Queensrÿche
The Verdict
Produit par Chris "Zeuss" Harris
1- Blood of the Levant / 2- Man the Machine / 3- Light-Years / 4- Inside Out / 5- Propaganda Fashion / 6- Dark Reverie / 7- Bent / 8- Inner Unrest / 9- Launder the Conscience / 10- Portrait
Petite note pour rassurer les lecteurs : promesse est faite de ne pas terminer la chronique par une phrase du style "Verdict : cet album est excellent / mauvais". Ce jeu de mots avec le titre de l’album, trop prévisible, serait de mauvais goût et en ce sens, fort dispensable.
Comme beaucoup, c’est par l’étiquette accolée au groupe, celle de pionnier du metal-progressif, que j’ai été amené à me pencher sur la Reine du Reich.
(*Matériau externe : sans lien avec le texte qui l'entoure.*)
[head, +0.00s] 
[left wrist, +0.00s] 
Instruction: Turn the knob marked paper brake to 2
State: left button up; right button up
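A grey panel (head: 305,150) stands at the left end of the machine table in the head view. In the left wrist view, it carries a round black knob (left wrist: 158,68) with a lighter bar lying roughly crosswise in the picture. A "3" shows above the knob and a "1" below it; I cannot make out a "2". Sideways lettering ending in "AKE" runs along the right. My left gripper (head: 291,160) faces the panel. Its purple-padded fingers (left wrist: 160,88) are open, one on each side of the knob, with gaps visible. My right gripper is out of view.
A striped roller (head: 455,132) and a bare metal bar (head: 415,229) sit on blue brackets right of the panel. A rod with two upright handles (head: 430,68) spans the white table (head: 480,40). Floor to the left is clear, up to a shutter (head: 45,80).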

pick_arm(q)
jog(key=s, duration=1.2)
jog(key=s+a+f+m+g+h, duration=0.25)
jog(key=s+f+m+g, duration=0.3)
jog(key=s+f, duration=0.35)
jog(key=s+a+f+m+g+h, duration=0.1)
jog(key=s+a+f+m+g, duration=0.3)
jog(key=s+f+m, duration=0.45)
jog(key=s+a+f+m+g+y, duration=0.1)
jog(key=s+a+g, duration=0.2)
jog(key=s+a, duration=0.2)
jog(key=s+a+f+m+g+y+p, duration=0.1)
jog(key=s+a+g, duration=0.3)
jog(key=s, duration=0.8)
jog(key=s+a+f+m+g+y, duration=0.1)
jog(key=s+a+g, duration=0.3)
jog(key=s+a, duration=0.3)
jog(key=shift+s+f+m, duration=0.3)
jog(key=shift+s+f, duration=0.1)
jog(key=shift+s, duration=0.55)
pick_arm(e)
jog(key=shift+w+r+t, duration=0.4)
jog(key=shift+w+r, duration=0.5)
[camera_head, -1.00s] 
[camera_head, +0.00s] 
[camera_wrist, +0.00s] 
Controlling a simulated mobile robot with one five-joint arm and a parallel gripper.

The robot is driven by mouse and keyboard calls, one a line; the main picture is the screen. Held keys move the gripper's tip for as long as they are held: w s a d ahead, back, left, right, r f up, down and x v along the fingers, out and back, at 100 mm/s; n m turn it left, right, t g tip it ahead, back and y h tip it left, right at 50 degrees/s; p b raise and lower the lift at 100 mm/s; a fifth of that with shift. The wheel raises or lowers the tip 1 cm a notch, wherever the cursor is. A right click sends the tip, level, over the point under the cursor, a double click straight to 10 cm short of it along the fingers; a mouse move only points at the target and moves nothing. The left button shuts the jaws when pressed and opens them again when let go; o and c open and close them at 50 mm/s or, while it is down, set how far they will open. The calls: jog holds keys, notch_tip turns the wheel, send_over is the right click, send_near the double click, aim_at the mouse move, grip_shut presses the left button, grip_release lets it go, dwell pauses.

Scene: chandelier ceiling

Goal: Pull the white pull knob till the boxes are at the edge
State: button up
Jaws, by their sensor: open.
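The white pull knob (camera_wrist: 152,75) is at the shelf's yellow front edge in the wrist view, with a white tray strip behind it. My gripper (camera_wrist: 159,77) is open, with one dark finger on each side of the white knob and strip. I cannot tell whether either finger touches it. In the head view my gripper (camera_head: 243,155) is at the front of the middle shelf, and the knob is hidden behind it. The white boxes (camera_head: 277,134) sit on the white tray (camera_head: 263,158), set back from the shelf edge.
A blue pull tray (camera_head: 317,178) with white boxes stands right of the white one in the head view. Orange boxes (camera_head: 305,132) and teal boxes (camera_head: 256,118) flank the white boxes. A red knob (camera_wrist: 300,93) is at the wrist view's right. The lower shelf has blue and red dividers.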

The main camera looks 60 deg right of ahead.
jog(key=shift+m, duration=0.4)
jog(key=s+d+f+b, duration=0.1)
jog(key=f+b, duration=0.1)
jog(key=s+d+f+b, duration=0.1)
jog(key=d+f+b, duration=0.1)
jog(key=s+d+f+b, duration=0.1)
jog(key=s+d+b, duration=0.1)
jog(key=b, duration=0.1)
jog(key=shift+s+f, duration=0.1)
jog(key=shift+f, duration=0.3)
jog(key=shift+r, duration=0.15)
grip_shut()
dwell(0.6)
Operation Mindcrime bien sûr, mais ses successeurs avec plus ou moins de plaisir : sans être un grand connaisseur du groupe (quinze albums tout de même, et pas une carrière sans faute, hélas) ni un fan, mes oreilles ont quand même dégusté du Metal de Seattle. Suffisamment en tout cas pour accueillir avec une certaine hâte cette nouvelle fournée.
Petit aparté. Sans vouloir à aucun moment paraître adopter la pédanterie insupportable de certains amateurs de rock progressif – ce que je suis -, je dois avouer n’avoir jamais bien compris ce que Queensrÿche pouvait avoir de progressif si ce n’est à la marge ("Suite Sister Mercy" ou "Promise Land", dans une certaine mesure "Condition Human"), n’enlevant rien à la qualité de leurs compositions et à l’intelligence de certains albums. Alors, quand certains annoncent un retour au progressif pour cet opus, on ne peut qu’être dubitatif. Cela s’adresse surtout aux amateurs de rock progressif : n’attendez pas à écouter du Dream Theater ou du Sons of Apollo voire du Fates Warning (et encore, pour ceux-là, le débat est ouvert, d'autant que dans cet album il y a des similarités), groupes pour lesquels l’étiquette metal-progressif est réellement adaptée. Cette précision étant faite, lançons-nous dans l’exploration de cette nouvelle production : The Verdict.
Eh bien commençons par la question que tout le monde se pose : qu’y’a-t-il de progressif dans cet album ? Faisons preuve de bonne volonté et cherchons avec ce prisme d’écoute. On peut déjà se pencher sur l’historique du groupe : le chant est assuré par La Torre depuis deux galettes déjà, le bonhomme ayant une voie puissante similaire à celle de Tate, mais il passe également derrière les fûts. Ce n’est pas un poste improvisé vu que l’animal est batteur de formation. Il joue ainsi sur les ruptures rythmiques ou alambique un peu la cadence à la manière d’un Mark Zonder (Fates Warning) : "Light-Years" est représentatif de ces irrégularités et variations. C’est principalement à ce niveau que l’influence progressive se fait sentir, point qui permet aux morceaux de gagner en complexité et donc en épaisseur.
Allons plus loin. Peut-être que sur l’atmosphérique "Portrait" en conclusion d’album (excellente position pour ce titre qui achève The Verdict au poil) on peut sentir une expression progressive avec les nombreuses interventions de la guitare et ses petits effets bruitistes. Des petits passages au gré des titres rappellent l’influence prog’ (comme le pont atmosphérique sur "Light-Years" avec un chorus très écrit) ou encore l’introduction très opethienne de "Inside Out".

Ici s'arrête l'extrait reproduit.